Repeat each line word for word.

(Recorded data)
-- BEGIN --

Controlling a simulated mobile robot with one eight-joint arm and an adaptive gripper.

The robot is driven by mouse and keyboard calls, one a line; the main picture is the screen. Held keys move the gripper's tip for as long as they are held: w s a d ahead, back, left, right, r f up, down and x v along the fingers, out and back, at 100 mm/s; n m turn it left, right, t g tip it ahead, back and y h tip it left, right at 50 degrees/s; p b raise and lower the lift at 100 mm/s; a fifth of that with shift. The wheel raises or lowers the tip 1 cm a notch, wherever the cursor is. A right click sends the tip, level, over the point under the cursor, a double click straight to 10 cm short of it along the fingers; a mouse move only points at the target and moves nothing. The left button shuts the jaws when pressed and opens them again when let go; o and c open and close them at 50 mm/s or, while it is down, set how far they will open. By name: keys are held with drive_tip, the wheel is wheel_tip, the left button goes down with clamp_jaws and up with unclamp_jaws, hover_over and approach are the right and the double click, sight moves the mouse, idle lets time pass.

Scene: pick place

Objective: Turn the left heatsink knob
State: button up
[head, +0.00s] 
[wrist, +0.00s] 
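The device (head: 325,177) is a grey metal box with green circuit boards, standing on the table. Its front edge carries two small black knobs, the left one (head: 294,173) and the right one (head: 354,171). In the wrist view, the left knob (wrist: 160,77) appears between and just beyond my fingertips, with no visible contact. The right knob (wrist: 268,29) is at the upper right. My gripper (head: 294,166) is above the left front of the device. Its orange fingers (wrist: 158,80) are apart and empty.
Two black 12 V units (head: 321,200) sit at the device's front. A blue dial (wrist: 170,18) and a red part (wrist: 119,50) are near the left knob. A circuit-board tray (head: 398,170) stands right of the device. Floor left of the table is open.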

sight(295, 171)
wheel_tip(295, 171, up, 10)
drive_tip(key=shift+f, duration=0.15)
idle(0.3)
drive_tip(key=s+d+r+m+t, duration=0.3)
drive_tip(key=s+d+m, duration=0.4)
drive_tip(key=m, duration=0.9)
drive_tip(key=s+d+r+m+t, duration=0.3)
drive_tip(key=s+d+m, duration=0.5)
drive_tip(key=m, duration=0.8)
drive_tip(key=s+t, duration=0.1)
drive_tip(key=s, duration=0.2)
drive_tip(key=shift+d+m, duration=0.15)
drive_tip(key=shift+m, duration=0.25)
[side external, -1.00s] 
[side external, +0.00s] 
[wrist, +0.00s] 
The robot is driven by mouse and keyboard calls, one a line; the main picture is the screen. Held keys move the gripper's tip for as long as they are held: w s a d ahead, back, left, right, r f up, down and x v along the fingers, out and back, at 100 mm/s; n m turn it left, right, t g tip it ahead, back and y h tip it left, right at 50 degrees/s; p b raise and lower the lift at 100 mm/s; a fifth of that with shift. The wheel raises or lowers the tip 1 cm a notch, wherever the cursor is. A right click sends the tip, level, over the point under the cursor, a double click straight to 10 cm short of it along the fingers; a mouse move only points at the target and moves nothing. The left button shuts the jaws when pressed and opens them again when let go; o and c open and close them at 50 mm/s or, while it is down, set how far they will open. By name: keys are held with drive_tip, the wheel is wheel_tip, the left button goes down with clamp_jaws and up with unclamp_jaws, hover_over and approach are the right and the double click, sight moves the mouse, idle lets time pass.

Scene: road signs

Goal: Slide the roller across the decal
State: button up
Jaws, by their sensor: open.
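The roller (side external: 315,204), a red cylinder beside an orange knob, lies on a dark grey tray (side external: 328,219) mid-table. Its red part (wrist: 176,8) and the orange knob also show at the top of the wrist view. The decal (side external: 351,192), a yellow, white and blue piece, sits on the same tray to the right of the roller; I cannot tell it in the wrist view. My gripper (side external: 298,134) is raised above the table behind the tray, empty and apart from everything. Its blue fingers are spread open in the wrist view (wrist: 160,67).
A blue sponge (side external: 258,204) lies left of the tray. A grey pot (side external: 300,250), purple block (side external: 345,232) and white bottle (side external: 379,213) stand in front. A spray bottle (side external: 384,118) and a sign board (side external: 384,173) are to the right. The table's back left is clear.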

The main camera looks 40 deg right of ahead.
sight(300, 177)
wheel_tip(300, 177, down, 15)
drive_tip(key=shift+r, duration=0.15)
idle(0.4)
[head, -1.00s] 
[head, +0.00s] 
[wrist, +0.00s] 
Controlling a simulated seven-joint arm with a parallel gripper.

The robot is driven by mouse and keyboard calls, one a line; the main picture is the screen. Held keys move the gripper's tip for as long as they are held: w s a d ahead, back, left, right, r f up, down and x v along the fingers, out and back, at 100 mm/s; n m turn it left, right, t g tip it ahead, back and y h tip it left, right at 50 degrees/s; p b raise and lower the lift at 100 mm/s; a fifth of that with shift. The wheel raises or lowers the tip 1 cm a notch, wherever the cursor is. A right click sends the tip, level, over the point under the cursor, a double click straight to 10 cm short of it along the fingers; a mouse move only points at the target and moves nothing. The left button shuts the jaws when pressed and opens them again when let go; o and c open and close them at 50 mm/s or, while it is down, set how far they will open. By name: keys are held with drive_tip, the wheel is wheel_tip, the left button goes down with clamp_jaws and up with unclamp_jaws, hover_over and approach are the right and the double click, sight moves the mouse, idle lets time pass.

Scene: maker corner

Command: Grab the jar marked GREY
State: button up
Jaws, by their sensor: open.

-- END --

(Solution)
Controlling a simulated mobile robot with one eight-joint arm and an adaptive gripper.

The robot is driven by mouse and keyboard calls, one a line; the main picture is the screen. Held keys move the gripper's tip for as long as they are held: w s a d ahead, back, left, right, r f up, down and x v along the fingers, out and back, at 100 mm/s; n m turn it left, right, t g tip it ahead, back and y h tip it left, right at 50 degrees/s; p b raise and lower the lift at 100 mm/s; a fifth of that with shift. The wheel raises or lowers the tip 1 cm a notch, wherever the cursor is. A right click sends the tip, level, over the point under the cursor, a double click straight to 10 cm short of it along the fingers; a mouse move only points at the target and moves nothing. The left button shuts the jaws when pressed and opens them again when let go; o and c open and close them at 50 mm/s or, while it is down, set how far they will open. By name: keys are held with drive_tip, the wheel is wheel_tip, the left button goes down with clamp_jaws and up with unclamp_jaws, hover_over and approach are the right and the double click, sight moves the mouse, idle lets time pass.

Scene: pick place

Objective: Turn the left heatsink knob
State: button up
[head, +0.00s] 
[wrist, +0.00s] 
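The device (head: 325,177) is a grey metal box with green circuit boards, standing on the table. Its front edge carries two small black knobs, the left one (head: 294,173) and the right one (head: 354,171). In the wrist view, the left knob (wrist: 160,77) appears between and just beyond my fingertips, with no visible contact. The right knob (wrist: 268,29) is at the upper right. My gripper (head: 294,166) is above the left front of the device. Its orange fingers (wrist: 158,80) are apart and empty.
Two black 12 V units (head: 321,200) sit at the device's front. A blue dial (wrist: 170,18) and a red part (wrist: 119,50) are near the left knob. A circuit-board tray (head: 398,170) stands right of the device. Floor left of the table is open.

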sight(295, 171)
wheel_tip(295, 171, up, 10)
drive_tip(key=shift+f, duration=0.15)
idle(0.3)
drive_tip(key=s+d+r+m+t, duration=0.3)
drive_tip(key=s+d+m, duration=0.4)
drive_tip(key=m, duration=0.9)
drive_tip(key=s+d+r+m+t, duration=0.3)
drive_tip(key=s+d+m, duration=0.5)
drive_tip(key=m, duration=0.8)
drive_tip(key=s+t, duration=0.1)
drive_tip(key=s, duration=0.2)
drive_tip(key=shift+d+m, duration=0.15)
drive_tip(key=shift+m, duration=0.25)
[side external, -1.00s] 
[side external, +0.00s] 
[wrist, +0.00s] 
The robot is driven by mouse and keyboard calls, one a line; the main picture is the screen. Held keys move the gripper's tip for as long as they are held: w s a d ahead, back, left, right, r f up, down and x v along the fingers, out and back, at 100 mm/s; n m turn it left, right, t g tip it ahead, back and y h tip it left, right at 50 degrees/s; p b raise and lower the lift at 100 mm/s; a fifth of that with shift. The wheel raises or lowers the tip 1 cm a notch, wherever the cursor is. A right click sends the tip, level, over the point under the cursor, a double click straight to 10 cm short of it along the fingers; a mouse move only points at the target and moves nothing. The left button shuts the jaws when pressed and opens them again when let go; o and c open and close them at 50 mm/s or, while it is down, set how far they will open. By name: keys are held with drive_tip, the wheel is wheel_tip, the left button goes down with clamp_jaws and up with unclamp_jaws, hover_over and approach are the right and the double click, sight moves the mouse, idle lets time pass.

Scene: road signs

Goal: Slide the roller across the decal
State: button up
Jaws, by their sensor: open.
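The roller (side external: 315,204), a red cylinder beside an orange knob, lies on a dark grey tray (side external: 328,219) mid-table. Its red part (wrist: 176,8) and the orange knob also show at the top of the wrist view. The decal (side external: 351,192), a yellow, white and blue piece, sits on the same tray to the right of the roller; I cannot tell it in the wrist view. My gripper (side external: 298,134) is raised above the table behind the tray, empty and apart from everything. Its blue fingers are spread open in the wrist view (wrist: 160,67).
A blue sponge (side external: 258,204) lies left of the tray. A grey pot (side external: 300,250), purple block (side external: 345,232) and white bottle (side external: 379,213) stand in front. A spray bottle (side external: 384,118) and a sign board (side external: 384,173) are to the right. The table's back left is clear.

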The main camera looks 40 deg right of ahead.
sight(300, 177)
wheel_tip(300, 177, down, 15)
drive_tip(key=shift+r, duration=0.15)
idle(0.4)
[head, -1.00s] 
[head, +0.00s] 
[wrist, +0.00s] 
Controlling a simulated seven-joint arm with a parallel gripper.

The robot is driven by mouse and keyboard calls, one a line; the main picture is the screen. Held keys move the gripper's tip for as long as they are held: w s a d ahead, back, left, right, r f up, down and x v along the fingers, out and back, at 100 mm/s; n m turn it left, right, t g tip it ahead, back and y h tip it left, right at 50 degrees/s; p b raise and lower the lift at 100 mm/s; a fifth of that with shift. The wheel raises or lowers the tip 1 cm a notch, wherever the cursor is. A right click sends the tip, level, over the point under the cursor, a double click straight to 10 cm short of it along the fingers; a mouse move only points at the target and moves nothing. The left button shuts the jaws when pressed and opens them again when let go; o and c open and close them at 50 mm/s or, while it is down, set how far they will open. By name: keys are held with drive_tip, the wheel is wheel_tip, the left button goes down with clamp_jaws and up with unclamp_jaws, hover_over and approach are the right and the double click, sight moves the mouse, idle lets time pass.

Scene: maker corner

Command: Grab the jar marked GREY
State: button up
Jaws, by their sensor: open.

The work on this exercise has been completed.